“Educated” applicants may not be so smart

Employers now have opportunity to check academic credentials

Lying about educational qualifications is on the rise. In 1995-96, one estimate put the number of candidates who were untruthful about their college majors, graduation or attendance dates, or who even awarded themselves unearned degrees, at 14 per cent. That figure has increased to around 18.5 per cent over the last two years.

Academic records are relatively easy to verify: just put in a call to the school in question. Why then do candidates risk having their dishonesty discovered? The answer could well be that employers rarely checked academic credentials, given the amount of time it took for universities to provide the information.

That may change now that a burgeoning industry is joining with universities to provide reliable on-line academic checks.
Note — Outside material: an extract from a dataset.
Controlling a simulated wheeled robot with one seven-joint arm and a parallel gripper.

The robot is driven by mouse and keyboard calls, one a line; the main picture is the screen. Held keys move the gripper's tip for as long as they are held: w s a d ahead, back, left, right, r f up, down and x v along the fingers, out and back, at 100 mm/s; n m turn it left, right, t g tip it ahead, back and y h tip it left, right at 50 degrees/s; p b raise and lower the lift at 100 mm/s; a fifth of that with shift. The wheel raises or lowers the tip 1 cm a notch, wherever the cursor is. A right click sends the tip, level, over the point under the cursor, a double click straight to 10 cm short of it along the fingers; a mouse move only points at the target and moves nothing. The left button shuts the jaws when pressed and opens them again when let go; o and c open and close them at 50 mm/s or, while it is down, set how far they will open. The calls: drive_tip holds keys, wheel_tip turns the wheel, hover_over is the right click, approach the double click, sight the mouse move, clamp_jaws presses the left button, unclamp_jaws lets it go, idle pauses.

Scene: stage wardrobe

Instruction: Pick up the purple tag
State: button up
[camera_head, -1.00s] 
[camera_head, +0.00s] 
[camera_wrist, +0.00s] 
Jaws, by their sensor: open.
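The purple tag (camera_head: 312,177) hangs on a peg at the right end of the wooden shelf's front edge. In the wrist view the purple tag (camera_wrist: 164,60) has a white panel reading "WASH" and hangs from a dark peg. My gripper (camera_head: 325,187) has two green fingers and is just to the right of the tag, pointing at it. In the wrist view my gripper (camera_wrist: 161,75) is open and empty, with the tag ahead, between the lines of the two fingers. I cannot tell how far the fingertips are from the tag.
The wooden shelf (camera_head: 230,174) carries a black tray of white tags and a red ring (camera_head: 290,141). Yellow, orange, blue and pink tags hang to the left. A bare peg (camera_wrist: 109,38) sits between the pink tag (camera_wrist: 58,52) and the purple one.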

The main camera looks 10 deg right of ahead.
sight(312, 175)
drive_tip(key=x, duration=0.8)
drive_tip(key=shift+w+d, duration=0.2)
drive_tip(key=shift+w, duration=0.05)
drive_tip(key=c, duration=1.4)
At least three companies who perform this service are now in operation in the United States: Credentials Inc., EdVerify and the National Student Clearinghouse. Each company is partnered with certain universities. The universities copy their student and graduate lists and deliver them to the company. When contacted by a potential employer, the company can then verify degrees and past attendance, as well as take orders for transcripts.

Schools were reluctant to become involved in the venture. One issue was security, but at least one company encrypts the information in its database. The systems are also compatible with privacy laws.

However, two other factors have proved more persuasive in winning universities’ participation. At least one company, Credentials, gives the schools 30 to 40 per cent of the fees it earns. Given that the cost of a single search is generally around $12.50 and millions of searches are conducted each year, that could add up to significant revenue for the universities.

The other factor is time. It takes considerable time and resources to check student records. The schools appreciate the fact that the degree-checking companies can provide that service more efficiently and that they are freed up to deal with current students.